How about scientific progress? Are you sure that no one respects science? You think that only liberal arts count as "intellectual"? How much intellect do you need to write a legal brief, how much intellect do you need to understand aerodynamics or semiconductor physics?
It's curious that you would mention Mao and educated populace in the same sentence. How would an entire generation with no secondary or tertiary education factor into your economic growth projections? Even though China was largely agrarian, the Cultural Revolution eliminated the educational opportunities for tens of millions of people - people that are alive today and that still contribute to China's economy. Imagine if they were formally educated.

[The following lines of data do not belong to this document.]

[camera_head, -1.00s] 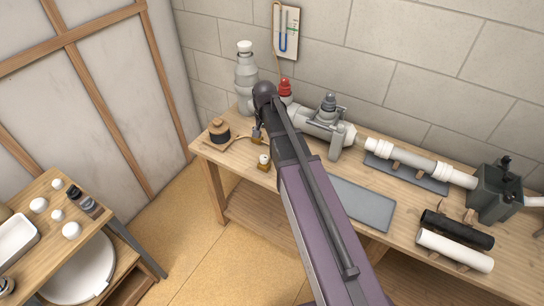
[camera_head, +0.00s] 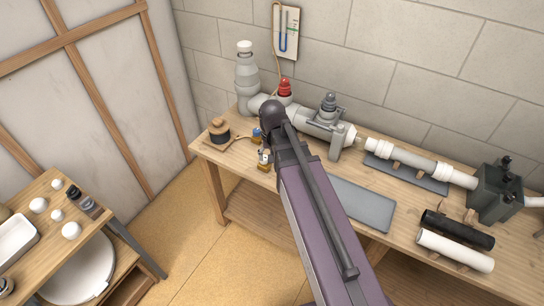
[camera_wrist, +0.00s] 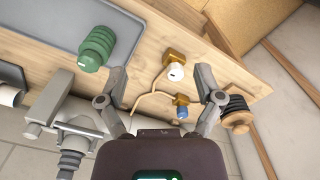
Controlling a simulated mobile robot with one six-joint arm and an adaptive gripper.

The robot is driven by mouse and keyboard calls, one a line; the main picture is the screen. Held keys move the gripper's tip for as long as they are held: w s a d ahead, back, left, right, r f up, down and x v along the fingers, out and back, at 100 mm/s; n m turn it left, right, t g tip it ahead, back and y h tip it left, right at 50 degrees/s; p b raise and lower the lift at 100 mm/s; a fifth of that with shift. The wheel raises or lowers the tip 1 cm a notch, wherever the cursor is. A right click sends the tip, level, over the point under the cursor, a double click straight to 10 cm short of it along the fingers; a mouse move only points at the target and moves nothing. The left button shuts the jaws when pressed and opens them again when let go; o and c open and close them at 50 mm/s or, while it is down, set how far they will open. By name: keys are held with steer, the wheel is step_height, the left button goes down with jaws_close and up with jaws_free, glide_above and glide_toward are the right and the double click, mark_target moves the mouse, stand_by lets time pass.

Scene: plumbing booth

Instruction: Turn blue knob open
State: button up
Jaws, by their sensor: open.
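The blue knob (camera_head: 257,134) sits on a small brass fitting near the left end of the workbench. In the wrist view the blue knob (camera_wrist: 182,113) appears between my fingers, closer to the right-hand finger. My gripper (camera_wrist: 160,76) is open, with nothing between its fingertips. I cannot tell how far above the knob it is. A second brass fitting with a white knob (camera_wrist: 175,72) stands close by, ahead of the blue one in the wrist view. In the head view my arm hides most of the gripper.
A dark spool (camera_wrist: 238,108) stands beside the right-hand finger. A green ribbed part (camera_wrist: 97,47) and a grey mat (camera_wrist: 60,20) lie to the left. Grey pipework with a red knob (camera_head: 285,87) runs along the wall.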

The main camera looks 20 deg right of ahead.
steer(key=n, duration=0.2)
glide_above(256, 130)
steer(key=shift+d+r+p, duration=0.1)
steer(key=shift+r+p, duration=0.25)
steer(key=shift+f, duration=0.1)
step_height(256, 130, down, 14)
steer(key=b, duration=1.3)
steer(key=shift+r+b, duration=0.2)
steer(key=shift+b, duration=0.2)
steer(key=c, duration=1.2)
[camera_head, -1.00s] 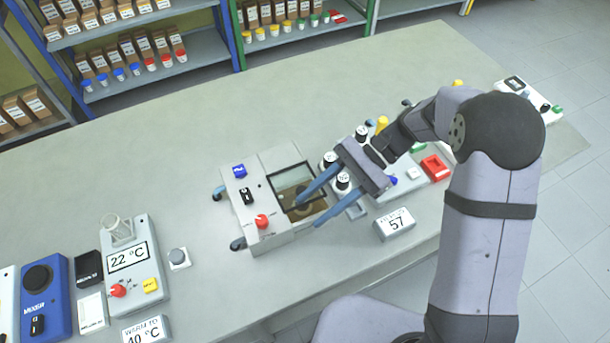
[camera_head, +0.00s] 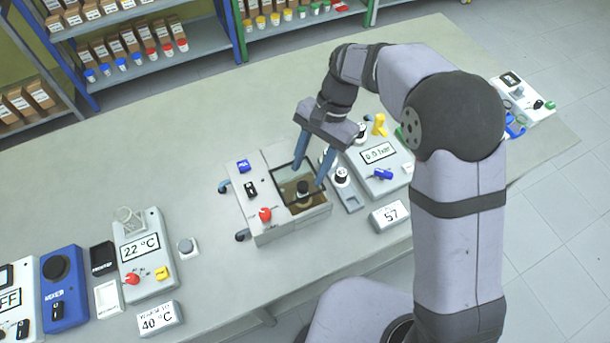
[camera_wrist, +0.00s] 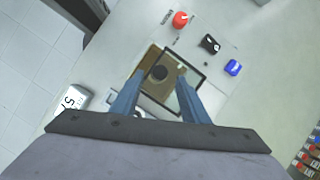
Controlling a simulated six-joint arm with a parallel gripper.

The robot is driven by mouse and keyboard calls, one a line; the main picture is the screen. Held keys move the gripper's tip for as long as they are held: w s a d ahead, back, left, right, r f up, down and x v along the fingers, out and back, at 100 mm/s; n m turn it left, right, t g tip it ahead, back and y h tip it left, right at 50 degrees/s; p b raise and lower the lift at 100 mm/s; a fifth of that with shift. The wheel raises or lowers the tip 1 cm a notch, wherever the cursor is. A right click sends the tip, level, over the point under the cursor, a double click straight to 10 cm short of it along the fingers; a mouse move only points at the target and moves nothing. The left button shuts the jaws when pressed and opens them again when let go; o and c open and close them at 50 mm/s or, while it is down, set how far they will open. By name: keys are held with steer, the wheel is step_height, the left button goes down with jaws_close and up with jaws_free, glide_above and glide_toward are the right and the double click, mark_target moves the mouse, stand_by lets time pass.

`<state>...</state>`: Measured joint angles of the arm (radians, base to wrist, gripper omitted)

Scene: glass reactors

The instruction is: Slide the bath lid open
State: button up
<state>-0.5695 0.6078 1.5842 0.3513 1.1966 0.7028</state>
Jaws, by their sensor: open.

You can't get secondary education if you don't have primary education and you can't get primary education if you can't be literate. Just look at India - for all the "fame" of IITs and IIMs, 1/4 of their population can't even read. After all the IIT and IIM people graduate - where do they get work? Their skills are useless in an agrarian society and India's state owned enterprises, bureaucracies and institutes are all full. They must go overseas. Basically, IITs are subsidizing developed countries education. Force them to stay in India? Then they'll either be unemployed or doing work below their skill level, whether as a small entrepreneur or as an employee. Selling shoes doesn't need training in semiconductor physics, regardless if that training means you are smarter than the average shoe salesman.
Also note that the GLF famine was equally bad as famines that occured almost on a decade basis in the late Qing and KMT eras - they were just not recorded as official famines. The birth/death statistics of 1930's Jiangsu were actually slightly worse than the worst year of the GLF.